Il lavoro sporco lo fanno invece i Cantoni che si occupano di arpionare simili aziende proponendo tassazioni privilegiate ovviamente ancorate nelle rispettive leggi cantonali.
Anche il nostro è parecchio attivo al punto che l’incasso da queste aziende rappresenta circa un quinto del substrato generato dalle perone giuridiche.
Ovvio che se non si tollera più i privilegi bisogna applicare le tassazioni ordinarie e se quest’ultime sono alte l’arpionato si sfila e noi restiamo con il cerino.
Quindi non resta che alzare le tassazioni privilegiate e scendere con quelle ordinarie cercando un punto di rottura che non metta in sballo l’intero pacchetto inducendo le ditte a buttare il sacco e a tornare a casa.
Se ne vanno cespiti fiscali, ottimi datori di lavoro, ricerca, relazioni preziose, indotto per tutti e quant’altro!
Insomma sarebbe una brutta botta per tutti (sindacati compresi) anche se qualcuno con i piedini al caldo si rallegrerà in modo convulso.
A proposito non si tratta di aziende di basso profilo!
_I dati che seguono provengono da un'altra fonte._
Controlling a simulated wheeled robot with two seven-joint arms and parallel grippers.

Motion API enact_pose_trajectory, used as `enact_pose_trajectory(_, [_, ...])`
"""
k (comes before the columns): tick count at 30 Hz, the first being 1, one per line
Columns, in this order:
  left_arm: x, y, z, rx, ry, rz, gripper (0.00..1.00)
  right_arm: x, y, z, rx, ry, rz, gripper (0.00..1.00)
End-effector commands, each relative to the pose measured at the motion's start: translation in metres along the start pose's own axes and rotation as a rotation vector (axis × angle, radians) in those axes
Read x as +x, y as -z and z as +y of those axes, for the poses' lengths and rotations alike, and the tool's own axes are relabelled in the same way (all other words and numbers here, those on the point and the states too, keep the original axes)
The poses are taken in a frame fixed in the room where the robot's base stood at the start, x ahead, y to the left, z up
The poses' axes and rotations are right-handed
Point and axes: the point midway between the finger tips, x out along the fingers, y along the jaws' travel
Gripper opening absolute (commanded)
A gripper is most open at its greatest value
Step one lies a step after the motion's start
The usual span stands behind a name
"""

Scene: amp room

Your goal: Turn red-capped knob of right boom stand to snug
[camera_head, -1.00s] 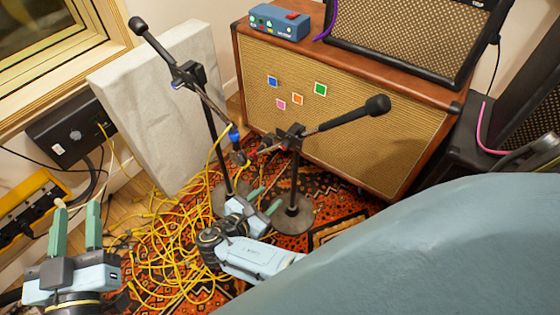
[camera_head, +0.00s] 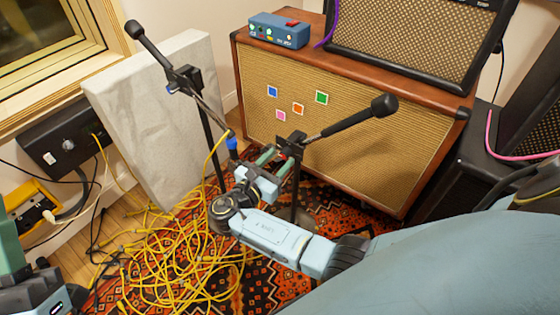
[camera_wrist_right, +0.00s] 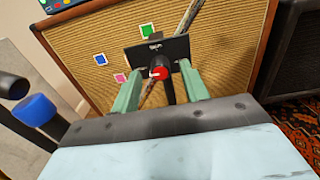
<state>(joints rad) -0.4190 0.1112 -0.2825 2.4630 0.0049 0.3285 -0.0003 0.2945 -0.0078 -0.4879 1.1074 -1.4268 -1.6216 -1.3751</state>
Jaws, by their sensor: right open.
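The right boom stand (camera_head: 345,122) stands in front of the wooden amp cabinet, its boom slanting up to the right. In the right wrist view, its red-capped knob (camera_wrist_right: 159,73) sits in front of a dark clamp plate (camera_wrist_right: 168,50). My right gripper (camera_head: 276,159) is at the clamp, low and to its left in the head view. Its green fingers are open, one on each side of the knob in the wrist view (camera_wrist_right: 159,82), with gaps showing. My left gripper (camera_head: 10,240) is cut off at the lower left edge, so its opening is hidden.
Yellow cables (camera_head: 170,250) lie tangled on the patterned rug. The amp cabinet (camera_head: 350,150) is behind, with a blue pedal box (camera_head: 279,31) on top.

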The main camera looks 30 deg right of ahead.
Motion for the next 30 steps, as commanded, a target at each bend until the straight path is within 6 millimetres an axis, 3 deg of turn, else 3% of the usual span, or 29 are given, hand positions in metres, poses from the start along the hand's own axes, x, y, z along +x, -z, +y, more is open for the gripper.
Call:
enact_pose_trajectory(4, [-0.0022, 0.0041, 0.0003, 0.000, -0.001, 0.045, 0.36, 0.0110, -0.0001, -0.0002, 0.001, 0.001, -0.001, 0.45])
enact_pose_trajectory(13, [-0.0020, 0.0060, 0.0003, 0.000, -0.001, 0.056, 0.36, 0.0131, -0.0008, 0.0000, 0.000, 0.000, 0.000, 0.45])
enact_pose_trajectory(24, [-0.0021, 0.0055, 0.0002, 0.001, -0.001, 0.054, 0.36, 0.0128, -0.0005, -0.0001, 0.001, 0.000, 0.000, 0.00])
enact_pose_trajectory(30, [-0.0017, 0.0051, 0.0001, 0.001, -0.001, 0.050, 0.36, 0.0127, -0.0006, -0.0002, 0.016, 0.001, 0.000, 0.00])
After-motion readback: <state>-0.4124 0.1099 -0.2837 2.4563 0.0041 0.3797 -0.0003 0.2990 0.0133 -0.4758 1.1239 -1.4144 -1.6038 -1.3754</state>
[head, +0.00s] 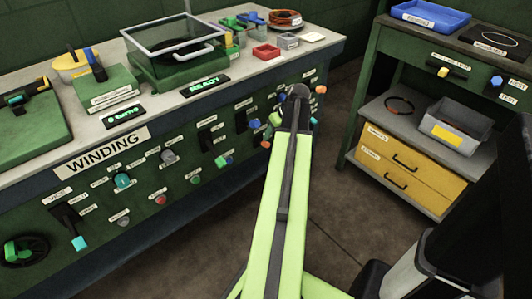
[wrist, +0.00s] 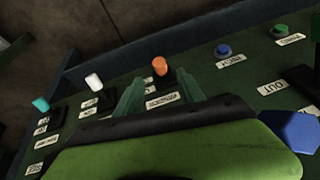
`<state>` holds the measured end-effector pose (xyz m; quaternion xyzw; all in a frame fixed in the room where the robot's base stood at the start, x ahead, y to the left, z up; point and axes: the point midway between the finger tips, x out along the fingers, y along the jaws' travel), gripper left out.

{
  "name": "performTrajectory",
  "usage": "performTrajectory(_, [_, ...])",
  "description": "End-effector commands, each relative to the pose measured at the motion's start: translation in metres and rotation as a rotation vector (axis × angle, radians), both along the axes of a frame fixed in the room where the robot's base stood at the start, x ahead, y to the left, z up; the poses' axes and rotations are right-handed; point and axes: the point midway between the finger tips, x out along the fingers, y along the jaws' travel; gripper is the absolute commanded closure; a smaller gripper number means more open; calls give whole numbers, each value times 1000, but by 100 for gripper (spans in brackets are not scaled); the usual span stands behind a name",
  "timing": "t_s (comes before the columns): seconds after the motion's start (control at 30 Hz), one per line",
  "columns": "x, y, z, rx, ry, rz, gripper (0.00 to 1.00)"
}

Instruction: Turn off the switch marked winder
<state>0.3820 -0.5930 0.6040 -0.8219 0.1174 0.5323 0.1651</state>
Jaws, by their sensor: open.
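In the wrist view, the two dark green fingers of my gripper (wrist: 160,86) stand apart at the green panel (wrist: 215,76). A switch with an orange tip (wrist: 160,66) shows between and beyond the fingertips; I cannot tell whether they touch it. A label (wrist: 162,101) lies just below it, too blurred to read surely. In the head view, my arm reaches to the right end of the panel face (head: 140,165), and my gripper's fingers are hidden there. I cannot pick out a label reading winder.
In the wrist view, a white-tipped switch (wrist: 93,81) and a cyan-tipped one (wrist: 41,104) stand left; a blue button (wrist: 223,50), a green button (wrist: 280,31) and a large blue knob (wrist: 292,131) are right. A green cabinet with yellow drawers (head: 400,163) stands right in the head view.

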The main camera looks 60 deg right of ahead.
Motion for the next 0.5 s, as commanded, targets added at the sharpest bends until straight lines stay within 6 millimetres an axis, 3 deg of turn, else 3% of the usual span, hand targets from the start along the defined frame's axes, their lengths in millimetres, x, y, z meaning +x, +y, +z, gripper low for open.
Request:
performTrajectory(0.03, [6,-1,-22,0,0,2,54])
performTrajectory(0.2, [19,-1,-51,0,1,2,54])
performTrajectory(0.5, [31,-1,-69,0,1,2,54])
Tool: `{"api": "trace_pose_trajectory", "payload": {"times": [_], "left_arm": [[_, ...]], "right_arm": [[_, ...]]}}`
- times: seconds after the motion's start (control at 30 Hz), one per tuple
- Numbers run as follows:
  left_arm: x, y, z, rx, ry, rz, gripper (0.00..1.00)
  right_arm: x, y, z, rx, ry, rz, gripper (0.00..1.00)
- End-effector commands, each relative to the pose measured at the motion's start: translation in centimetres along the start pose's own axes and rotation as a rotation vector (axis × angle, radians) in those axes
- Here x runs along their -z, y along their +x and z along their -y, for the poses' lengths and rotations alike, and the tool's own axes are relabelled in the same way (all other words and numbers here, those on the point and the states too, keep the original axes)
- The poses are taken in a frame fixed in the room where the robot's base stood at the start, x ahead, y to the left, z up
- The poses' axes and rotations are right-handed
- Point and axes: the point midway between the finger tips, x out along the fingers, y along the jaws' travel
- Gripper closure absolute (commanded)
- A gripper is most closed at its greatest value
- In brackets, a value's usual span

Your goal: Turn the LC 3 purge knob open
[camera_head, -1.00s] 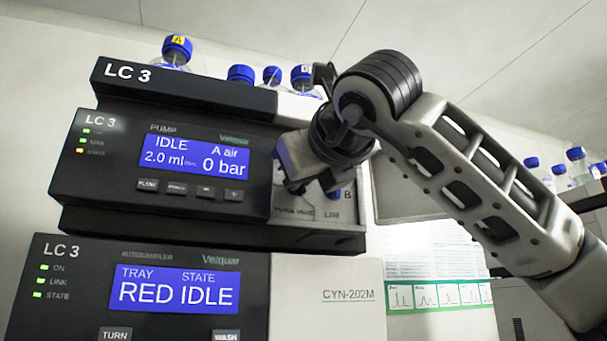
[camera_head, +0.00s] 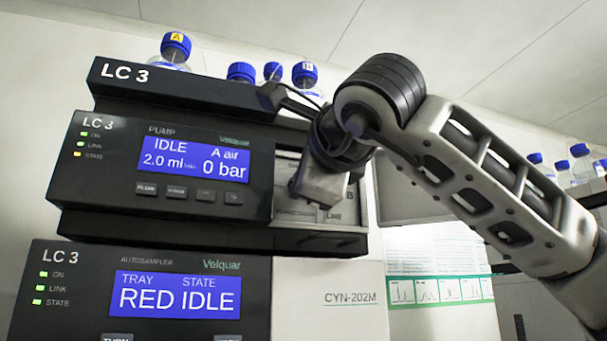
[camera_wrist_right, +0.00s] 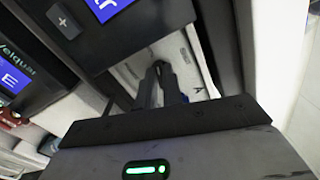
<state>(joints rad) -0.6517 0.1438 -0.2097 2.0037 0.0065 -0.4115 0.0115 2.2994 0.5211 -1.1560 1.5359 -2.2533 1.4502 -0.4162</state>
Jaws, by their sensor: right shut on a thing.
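The LC 3 pump module (camera_head: 160,165) is in the head view, with its screen reading IDLE, A air, 2.0 ml and 0 bar. Its pale valve panel (camera_head: 286,178), to the right of the screen, is partly covered by my right gripper (camera_head: 303,203). In the right wrist view the two dark fingers of my right gripper (camera_wrist_right: 163,82) reach the pale panel (camera_wrist_right: 190,68) and are close together at their tips. They are shut on the purge knob, which is almost wholly hidden between them, so its angle cannot be told. My left gripper is in neither view.
The autosampler module (camera_head: 85,290) sits below the pump, its screen reading RED IDLE. Capped bottles (camera_head: 175,50) stand on top of the stack. A wall chart (camera_head: 435,265) hangs at the right, behind my right arm. More bottles (camera_head: 582,165) stand at far right.

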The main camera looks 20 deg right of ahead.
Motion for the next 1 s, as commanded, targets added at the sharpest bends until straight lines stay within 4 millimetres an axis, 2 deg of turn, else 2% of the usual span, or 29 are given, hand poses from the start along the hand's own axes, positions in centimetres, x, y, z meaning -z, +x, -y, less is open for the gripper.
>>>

Sono di blasone, sono da noi da decenni e non si occupano di calzini o Tilsiter!
È proprio il caso di dire “occhio al formaggio”.

Un altro tema di attualità è il previdenziale sotto pressione per la scarsa redditività, per condizioni troppo generose e per la decisione presa dalla terza età, che condividiamo in pieno, di campare il più a lungo possibile. Dovremo parlare di AVS e di chi la sostiene, di casse pensioni pubbliche e private, di piazzamenti e di rese e quant’altro. Una scuola di economia come la tassazione delle persone giuridiche.